■ **Instructions to follow**:
Find the word "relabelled" in the material below and gather every line that contains it.

Manipulation episode records:
%%
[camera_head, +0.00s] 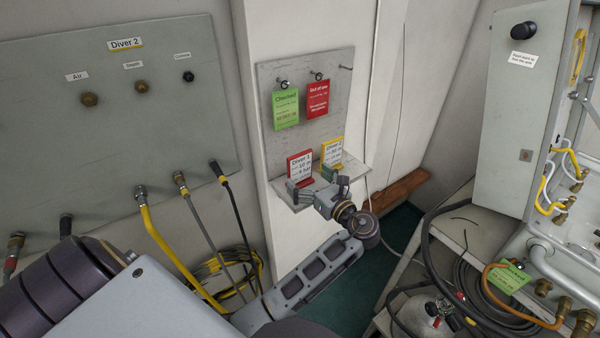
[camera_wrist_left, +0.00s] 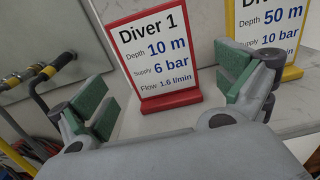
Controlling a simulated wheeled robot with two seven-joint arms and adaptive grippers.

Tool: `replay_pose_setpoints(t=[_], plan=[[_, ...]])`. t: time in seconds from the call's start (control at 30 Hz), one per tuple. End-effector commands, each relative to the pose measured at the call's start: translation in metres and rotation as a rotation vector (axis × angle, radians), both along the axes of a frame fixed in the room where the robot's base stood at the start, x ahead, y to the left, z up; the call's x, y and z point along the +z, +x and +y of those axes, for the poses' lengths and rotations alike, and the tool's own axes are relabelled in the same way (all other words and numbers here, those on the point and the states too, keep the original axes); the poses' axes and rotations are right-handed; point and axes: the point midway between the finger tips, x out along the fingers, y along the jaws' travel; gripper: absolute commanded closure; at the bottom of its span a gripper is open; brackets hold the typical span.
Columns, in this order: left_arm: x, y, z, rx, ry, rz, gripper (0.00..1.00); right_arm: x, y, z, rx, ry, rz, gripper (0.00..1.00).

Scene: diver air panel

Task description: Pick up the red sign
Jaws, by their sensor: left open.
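The red sign (camera_head: 299,166) is a red-framed stand with a white "Diver 1" card, upright on the small grey shelf (camera_head: 290,200). In the left wrist view the red sign (camera_wrist_left: 155,60) stands straight ahead, with its red base on the shelf. My left gripper (camera_head: 312,181) is open just in front of it. Its green-padded fingers (camera_wrist_left: 170,92) appear on either side of the sign's lower part, with nothing held. I cannot tell how far the fingers are from the sign. My right gripper is not in view.
A yellow "Diver 2" sign (camera_head: 332,153) stands close to the right of the red sign. Above, a green tag (camera_head: 286,109) and a red "Out of use" tag (camera_head: 317,99) hang on the grey board (camera_head: 340,100). The hose panel (camera_head: 110,130) is at left.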

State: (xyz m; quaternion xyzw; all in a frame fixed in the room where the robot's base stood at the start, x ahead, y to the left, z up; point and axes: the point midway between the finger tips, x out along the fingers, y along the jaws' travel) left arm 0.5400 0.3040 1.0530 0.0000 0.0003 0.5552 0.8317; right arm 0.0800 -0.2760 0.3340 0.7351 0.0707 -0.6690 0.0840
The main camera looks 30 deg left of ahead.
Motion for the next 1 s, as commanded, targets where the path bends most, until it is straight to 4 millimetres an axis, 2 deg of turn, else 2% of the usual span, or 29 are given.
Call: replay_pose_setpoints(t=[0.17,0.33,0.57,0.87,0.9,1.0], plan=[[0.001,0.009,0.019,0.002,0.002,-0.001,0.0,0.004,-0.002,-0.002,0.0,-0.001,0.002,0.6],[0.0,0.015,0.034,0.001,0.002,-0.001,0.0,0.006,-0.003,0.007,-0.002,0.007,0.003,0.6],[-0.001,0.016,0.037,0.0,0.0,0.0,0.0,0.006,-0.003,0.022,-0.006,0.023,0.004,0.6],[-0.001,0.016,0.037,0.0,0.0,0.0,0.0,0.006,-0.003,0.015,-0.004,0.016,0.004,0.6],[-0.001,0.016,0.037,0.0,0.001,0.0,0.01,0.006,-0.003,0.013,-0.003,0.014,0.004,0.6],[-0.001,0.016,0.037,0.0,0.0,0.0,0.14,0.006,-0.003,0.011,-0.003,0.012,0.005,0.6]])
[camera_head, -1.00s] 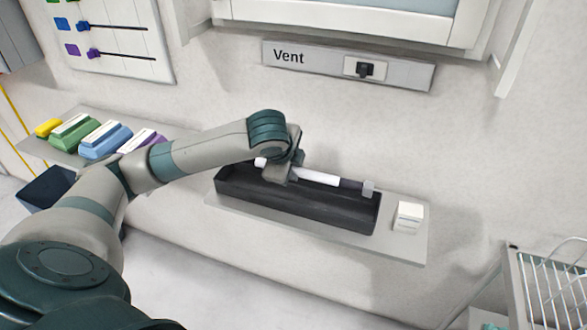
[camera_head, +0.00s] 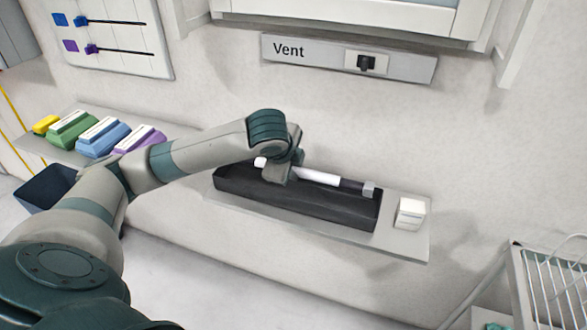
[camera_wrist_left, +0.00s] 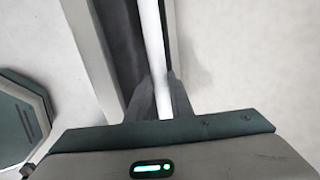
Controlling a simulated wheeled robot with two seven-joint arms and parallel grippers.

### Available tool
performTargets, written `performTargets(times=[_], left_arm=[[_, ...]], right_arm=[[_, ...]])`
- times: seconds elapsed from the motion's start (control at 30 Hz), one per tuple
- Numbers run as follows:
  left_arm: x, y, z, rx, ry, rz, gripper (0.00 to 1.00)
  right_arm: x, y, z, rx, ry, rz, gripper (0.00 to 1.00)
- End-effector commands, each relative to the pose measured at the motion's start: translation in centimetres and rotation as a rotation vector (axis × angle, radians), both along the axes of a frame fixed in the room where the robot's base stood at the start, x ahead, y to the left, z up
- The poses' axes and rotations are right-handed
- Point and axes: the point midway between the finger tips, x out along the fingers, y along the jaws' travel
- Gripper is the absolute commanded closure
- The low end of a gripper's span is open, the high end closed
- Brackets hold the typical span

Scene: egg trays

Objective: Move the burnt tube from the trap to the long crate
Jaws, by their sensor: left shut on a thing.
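The burnt tube (camera_head: 318,177) is white with a dark section and a grey cap at its right end. It lies lengthwise over the long black crate (camera_head: 300,208), its right end near the crate's back right corner. My left gripper (camera_head: 283,174) is shut on the tube near its left part. In the left wrist view the white tube (camera_wrist_left: 152,45) runs between the dark fingers (camera_wrist_left: 158,100), with the dark crate (camera_wrist_left: 118,40) beside and below it. I cannot tell whether the tube touches the crate floor. The trap is not identifiable. My right gripper is out of view.
The crate stands on a grey wall shelf (camera_head: 408,243), with a small white box (camera_head: 410,213) to its right. A Vent panel (camera_head: 320,58) is on the wall above. Coloured blocks (camera_head: 103,137) sit on the shelf at left. A wire rack (camera_head: 555,285) is at lower right.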

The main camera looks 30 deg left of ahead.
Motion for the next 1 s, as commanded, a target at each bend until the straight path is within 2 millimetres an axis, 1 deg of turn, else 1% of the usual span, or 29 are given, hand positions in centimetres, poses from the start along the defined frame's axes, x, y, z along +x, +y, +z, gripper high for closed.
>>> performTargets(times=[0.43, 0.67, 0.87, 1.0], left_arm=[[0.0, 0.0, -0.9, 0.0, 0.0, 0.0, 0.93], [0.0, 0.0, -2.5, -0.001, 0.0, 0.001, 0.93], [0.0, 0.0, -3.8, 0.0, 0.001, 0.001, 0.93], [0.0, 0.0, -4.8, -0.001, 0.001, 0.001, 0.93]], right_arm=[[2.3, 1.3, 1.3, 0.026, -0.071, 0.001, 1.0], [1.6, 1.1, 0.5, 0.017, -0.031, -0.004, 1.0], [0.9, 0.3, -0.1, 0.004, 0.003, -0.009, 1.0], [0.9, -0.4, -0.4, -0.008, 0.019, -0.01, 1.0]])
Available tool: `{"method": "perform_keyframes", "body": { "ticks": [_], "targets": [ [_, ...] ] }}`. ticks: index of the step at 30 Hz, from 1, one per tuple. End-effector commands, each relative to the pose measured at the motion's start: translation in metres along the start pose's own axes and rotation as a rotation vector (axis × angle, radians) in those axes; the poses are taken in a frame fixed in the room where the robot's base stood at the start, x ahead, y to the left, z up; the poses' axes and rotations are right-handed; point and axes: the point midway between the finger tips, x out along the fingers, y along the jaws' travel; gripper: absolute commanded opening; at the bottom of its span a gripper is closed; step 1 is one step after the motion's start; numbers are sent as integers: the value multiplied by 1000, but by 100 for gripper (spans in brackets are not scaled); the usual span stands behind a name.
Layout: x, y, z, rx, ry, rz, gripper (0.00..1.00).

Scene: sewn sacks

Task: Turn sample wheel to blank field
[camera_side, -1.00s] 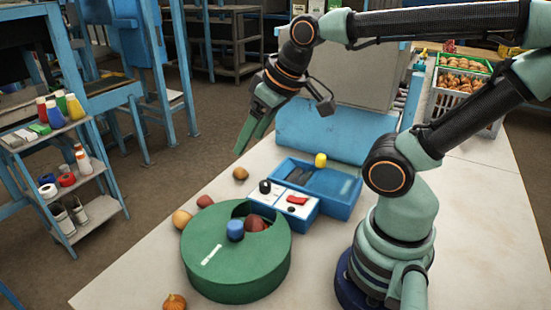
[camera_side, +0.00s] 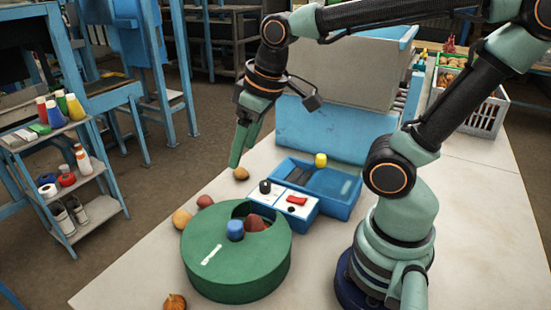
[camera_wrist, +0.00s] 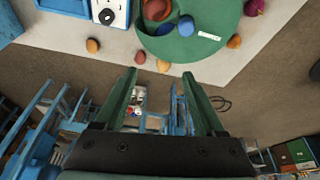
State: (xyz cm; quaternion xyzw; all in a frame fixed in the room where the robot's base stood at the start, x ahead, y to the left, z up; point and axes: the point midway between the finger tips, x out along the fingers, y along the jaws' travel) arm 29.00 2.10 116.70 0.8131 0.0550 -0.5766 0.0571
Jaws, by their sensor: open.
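The green sample wheel (camera_side: 237,263) sits on the pale table, with a white mark on its top and a cut-out at its back. A blue knob (camera_side: 235,230) stands up near the cut-out. A reddish-brown item (camera_side: 256,223) shows in the cut-out. In the wrist view the wheel (camera_wrist: 205,38) is at the top, with the blue knob (camera_wrist: 186,26) and the white mark. My gripper (camera_side: 236,160) is above the table's far left edge, behind the wheel and apart from it. In the wrist view my gripper (camera_wrist: 165,85) has its fingers spread, with nothing between them.
Onions (camera_side: 182,218) lie loose around the wheel. A blue tray (camera_side: 338,196) with a yellow knob and a white switch panel (camera_side: 283,199) stands behind it. A large blue-grey machine (camera_side: 335,125) is at the back. Crates (camera_side: 480,107) stand at right; a bottle shelf (camera_side: 70,180) at left.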

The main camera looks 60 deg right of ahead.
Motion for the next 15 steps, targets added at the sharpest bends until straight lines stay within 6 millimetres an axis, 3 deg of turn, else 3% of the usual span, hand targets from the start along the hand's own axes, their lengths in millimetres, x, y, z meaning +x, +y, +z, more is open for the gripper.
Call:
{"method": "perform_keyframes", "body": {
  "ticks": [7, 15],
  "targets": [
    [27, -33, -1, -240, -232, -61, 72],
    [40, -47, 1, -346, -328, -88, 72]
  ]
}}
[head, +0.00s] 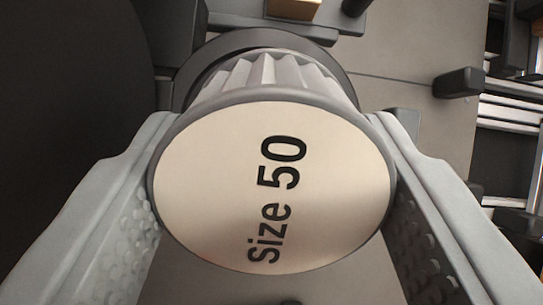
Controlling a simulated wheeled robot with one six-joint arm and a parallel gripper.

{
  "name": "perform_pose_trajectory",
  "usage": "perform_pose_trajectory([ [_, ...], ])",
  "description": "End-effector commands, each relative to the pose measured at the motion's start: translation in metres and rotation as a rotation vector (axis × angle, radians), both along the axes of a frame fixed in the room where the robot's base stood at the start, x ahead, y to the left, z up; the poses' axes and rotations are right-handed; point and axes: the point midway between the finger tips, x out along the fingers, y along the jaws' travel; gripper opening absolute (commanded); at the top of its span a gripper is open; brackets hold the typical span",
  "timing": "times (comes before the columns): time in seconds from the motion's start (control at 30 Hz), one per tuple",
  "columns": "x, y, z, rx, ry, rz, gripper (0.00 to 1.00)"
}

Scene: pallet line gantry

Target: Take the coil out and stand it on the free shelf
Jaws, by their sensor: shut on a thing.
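The coil (225,200) fills the middle of the head view. It is a short grey cylinder with a pale round end face lettered "Size 50", which faces the camera, and ribbed sides. My gripper (275,135) has one pale grey finger on each side of the coil and is shut on it. Behind the coil's far end is a dark round ring or flange; I cannot tell whether it is part of the coil or touches it. The coil's far side is hidden. I cannot make out a free shelf.
A large black rounded surface (70,90) takes up the left side. A dark frame with a small yellow-tan block (294,9) is at the top. A dark peg-like part (458,83) juts in at the right, near light rails (510,115). Grey floor (410,50) shows between.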

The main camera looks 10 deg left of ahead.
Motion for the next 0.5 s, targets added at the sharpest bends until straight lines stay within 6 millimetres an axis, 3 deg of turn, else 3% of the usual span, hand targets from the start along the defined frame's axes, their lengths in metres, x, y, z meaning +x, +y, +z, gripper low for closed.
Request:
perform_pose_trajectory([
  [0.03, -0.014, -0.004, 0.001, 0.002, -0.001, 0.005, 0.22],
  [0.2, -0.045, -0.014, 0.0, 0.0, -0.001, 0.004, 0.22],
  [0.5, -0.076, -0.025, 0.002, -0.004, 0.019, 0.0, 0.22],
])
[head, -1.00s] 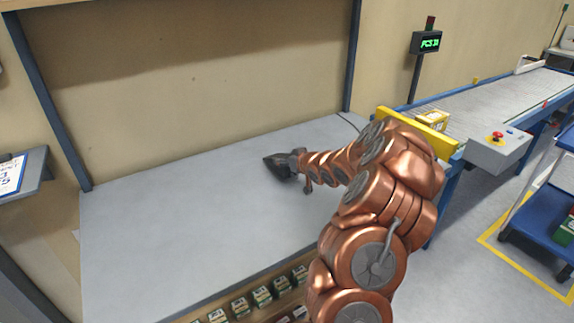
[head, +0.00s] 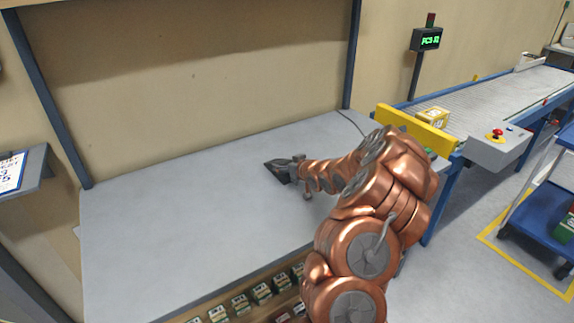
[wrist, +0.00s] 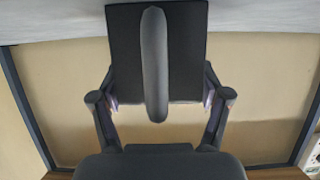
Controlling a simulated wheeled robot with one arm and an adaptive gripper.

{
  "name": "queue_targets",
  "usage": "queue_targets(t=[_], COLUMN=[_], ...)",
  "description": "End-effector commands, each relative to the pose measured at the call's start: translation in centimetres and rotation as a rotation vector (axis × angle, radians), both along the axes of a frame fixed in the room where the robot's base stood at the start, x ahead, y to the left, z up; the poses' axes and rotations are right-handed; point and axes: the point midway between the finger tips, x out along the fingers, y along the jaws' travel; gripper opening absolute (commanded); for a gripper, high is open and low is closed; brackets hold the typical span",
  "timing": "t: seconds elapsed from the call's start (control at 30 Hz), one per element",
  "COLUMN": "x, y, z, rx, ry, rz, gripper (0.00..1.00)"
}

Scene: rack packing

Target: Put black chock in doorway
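The black chock (head: 277,170) is a dark wedge at the end of my arm, over the grey bench top. In the wrist view the chock (wrist: 183,60) is a dark block with a rounded grey bar along its middle, between the two fingers of my gripper (wrist: 160,97). The gripper (head: 291,169) is shut on its two sides. In the head view I cannot tell whether the chock touches the bench or hangs just above it. I cannot make out a doorway in these views.
The grey bench (head: 170,230) is bare around the gripper, with a beige wall behind. Several small boxes (head: 262,293) line its front edge.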

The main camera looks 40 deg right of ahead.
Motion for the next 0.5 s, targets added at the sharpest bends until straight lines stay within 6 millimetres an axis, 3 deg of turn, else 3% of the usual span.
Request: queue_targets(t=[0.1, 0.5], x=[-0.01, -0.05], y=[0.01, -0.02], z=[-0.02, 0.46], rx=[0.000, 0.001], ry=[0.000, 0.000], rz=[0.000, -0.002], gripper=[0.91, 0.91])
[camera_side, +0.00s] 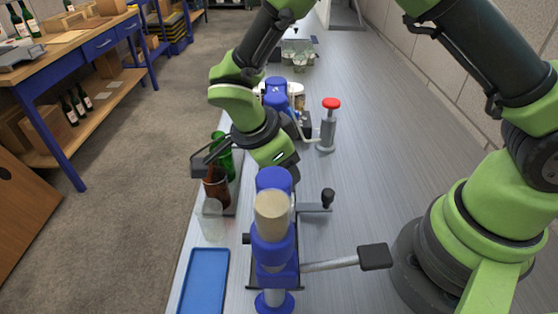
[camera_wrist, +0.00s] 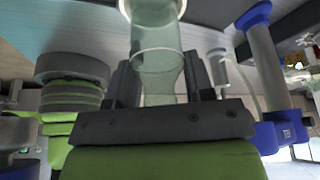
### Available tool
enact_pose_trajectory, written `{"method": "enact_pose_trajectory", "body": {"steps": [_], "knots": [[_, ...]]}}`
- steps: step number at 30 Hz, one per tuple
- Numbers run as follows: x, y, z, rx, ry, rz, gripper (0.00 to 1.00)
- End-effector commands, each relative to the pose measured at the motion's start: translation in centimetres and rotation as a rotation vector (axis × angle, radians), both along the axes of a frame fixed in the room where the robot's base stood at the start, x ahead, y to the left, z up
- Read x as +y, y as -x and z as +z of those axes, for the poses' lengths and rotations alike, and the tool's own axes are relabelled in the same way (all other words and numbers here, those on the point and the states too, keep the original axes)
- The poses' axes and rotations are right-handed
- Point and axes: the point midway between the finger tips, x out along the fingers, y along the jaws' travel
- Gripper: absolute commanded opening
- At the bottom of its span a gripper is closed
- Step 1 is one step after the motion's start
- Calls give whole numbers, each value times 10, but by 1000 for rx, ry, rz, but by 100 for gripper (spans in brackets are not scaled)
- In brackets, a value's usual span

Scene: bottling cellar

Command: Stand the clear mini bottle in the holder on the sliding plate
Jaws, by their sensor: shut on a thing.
%%
■ **Reply**:
Tool: `replay_pose_setpoints(t=[_], plan=[[_, ...]])`. t: time in seconds from the call's start (control at 30 Hz), one per tuple. End-effector commands, each relative to the pose measured at the call's start: translation in metres and rotation as a rotation vector (axis × angle, radians), both along the axes of a frame fixed in the room where the robot's base stood at the start, x ahead, y to the left, z up; the call's x, y and z point along the +z, +x and +y of those axes, for the poses' lengths and rotations alike, and the tool's own axes are relabelled in the same way (all other words and numbers here, those on the point and the states too, keep the original axes); the poses' axes and rotations are right-handed; point and axes: the point midway between the finger tips, x out along the fingers, y along the jaws' travel; gripper: absolute commanded closure; at the bottom of its span a gripper is open; brackets hold the typical span.
- Read x as +y, y as -x and z as +z of those axes, for the poses' lengths and rotations alike, and the tool's own axes are relabelled in the same way (all other words and numbers here, those on the point and the states too, keep the original axes)

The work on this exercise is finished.